Weniger präsent in den Medien waren terroristische Angriffe von Islamisten auf Männer und Frauen im nördlichen Burkina Faso und in Somalia. Dutzende unschuldige Menschen wurden hier ermordet.
Die deutsche Außenpolitik steht vor enormen Herausforderungen. Donald Trump könnte US-amerikanischer Präsident werden. Das brächte außenpolitische Umwälzungen mit sich, die wir heute noch gar nicht absehen können. Aber auch mit Kamala Harris wird nicht alles beim Alten bleiben. Noch immer besteht das Risiko eines Flächenbrandes im Nahen Osten. Der Iran und seine Proxys sind eine der größten Bedrohungen für die Länder in der Region, insbesondere für Israel. Und Frauenrechte gelten in vielen Ländern nicht mehr – ob in Afghanistan, im Iran oder im Sudan. – Und das sind nur Beispiele.
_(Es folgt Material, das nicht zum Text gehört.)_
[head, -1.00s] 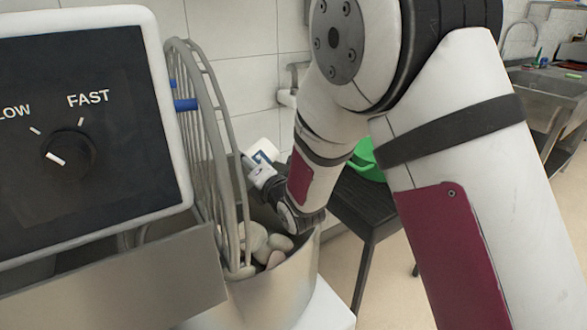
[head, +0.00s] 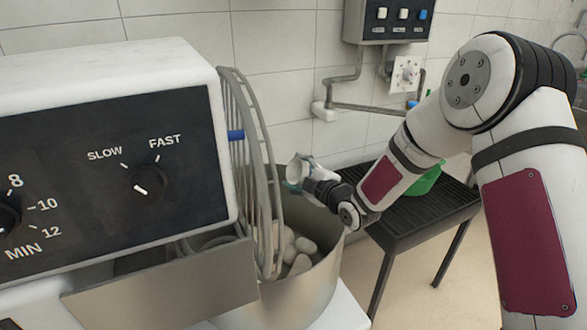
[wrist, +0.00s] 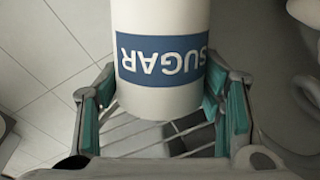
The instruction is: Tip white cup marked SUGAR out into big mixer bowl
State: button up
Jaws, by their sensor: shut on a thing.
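The white cup marked SUGAR (wrist: 160,95) is between the teal-padded fingers of my gripper (wrist: 165,112), which is shut on it. Its blue label reads upside down in the wrist view. In the head view the cup (head: 300,165) is held by my gripper (head: 296,180) above the big mixer bowl (head: 305,300), near its back side. The cup looks tilted there, but its contents and the exact way its mouth faces cannot be made out. The steel bowl holds several pale, rounded lumps (head: 300,250).
A wire guard (head: 258,170) rises over the bowl's left side, beside the mixer's control panel (head: 110,170). A dark slatted table (head: 410,225) with a green item (head: 427,180) stands to the right. A wall switch box (head: 392,15) and pipes are behind.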

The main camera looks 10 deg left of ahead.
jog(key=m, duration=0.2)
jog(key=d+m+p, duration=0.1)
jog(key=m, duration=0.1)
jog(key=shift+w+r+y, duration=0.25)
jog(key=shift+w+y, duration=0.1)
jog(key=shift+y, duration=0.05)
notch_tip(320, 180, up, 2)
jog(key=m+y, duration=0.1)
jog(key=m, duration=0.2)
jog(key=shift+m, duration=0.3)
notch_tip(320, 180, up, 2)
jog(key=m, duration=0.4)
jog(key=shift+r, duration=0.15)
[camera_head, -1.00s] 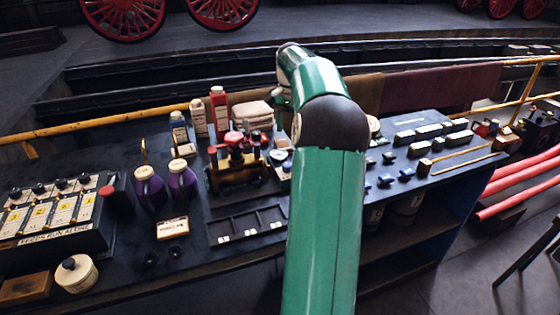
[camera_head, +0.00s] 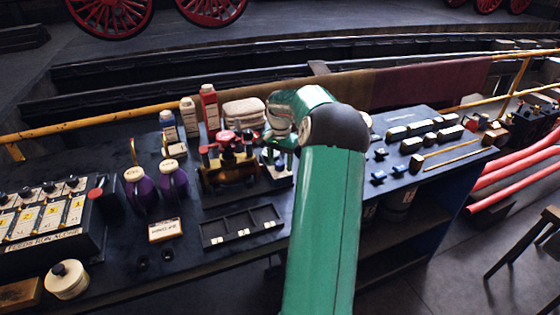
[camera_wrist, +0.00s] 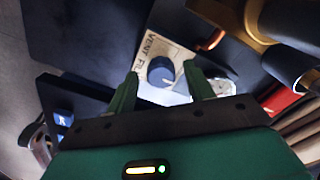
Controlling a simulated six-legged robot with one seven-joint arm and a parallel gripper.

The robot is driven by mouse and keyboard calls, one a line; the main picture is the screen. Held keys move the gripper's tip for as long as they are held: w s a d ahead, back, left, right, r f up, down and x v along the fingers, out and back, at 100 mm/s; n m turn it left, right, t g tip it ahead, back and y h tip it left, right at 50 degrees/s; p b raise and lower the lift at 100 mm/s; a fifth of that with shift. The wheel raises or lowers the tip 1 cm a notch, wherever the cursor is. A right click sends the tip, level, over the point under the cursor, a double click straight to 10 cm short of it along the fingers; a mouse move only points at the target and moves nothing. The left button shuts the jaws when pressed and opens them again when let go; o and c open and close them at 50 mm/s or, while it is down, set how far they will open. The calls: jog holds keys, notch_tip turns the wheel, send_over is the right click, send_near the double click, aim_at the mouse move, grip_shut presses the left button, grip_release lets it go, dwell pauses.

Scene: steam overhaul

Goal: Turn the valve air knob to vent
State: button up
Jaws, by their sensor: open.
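The air knob (camera_wrist: 160,73) is a round dark blue knob on a cream plate (camera_wrist: 151,48) in the wrist view. The plate carries the lettering "VENT" and "FIL", the rest being cut off. My gripper (camera_wrist: 163,78) is open, with one green finger on each side of the knob's near part. I cannot tell whether the fingers touch it. Nothing shows between the fingers but the knob and plate. In the head view my green arm reaches over the bench and its wrist bends left and down beside the brass valve block (camera_head: 228,174); the knob is mostly hidden there.
Purple jugs (camera_head: 139,189) stand left. Several small blocks (camera_head: 420,131) sit on the right. A yellow rail (camera_head: 92,121) runs behind.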

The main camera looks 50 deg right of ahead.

Die BRICS-Staaten werden eine immer größere Rolle spielen. Deutsche internationale Politik darf keine Leerstellen hinterlassen, die China füllen kann. Letztendlich sehen wir, dass die Autokraten auf der Welt immer mehr zusammenrücken und gemeinsam versuchen, unsere Werte auszuhöhlen.
Beifall bei Abgeordneten der SPD, der FDP und des BÜNDNISSES 90/DIE GRÜNEN)
Wir sagen dagegen: Multilaterale Strukturen in der internationalen Gemeinschaft gilt es zu verteidigen, ja, zu stärken. Und eines steht fest: Die Europäer werden noch viel enger zusammenrücken müssen.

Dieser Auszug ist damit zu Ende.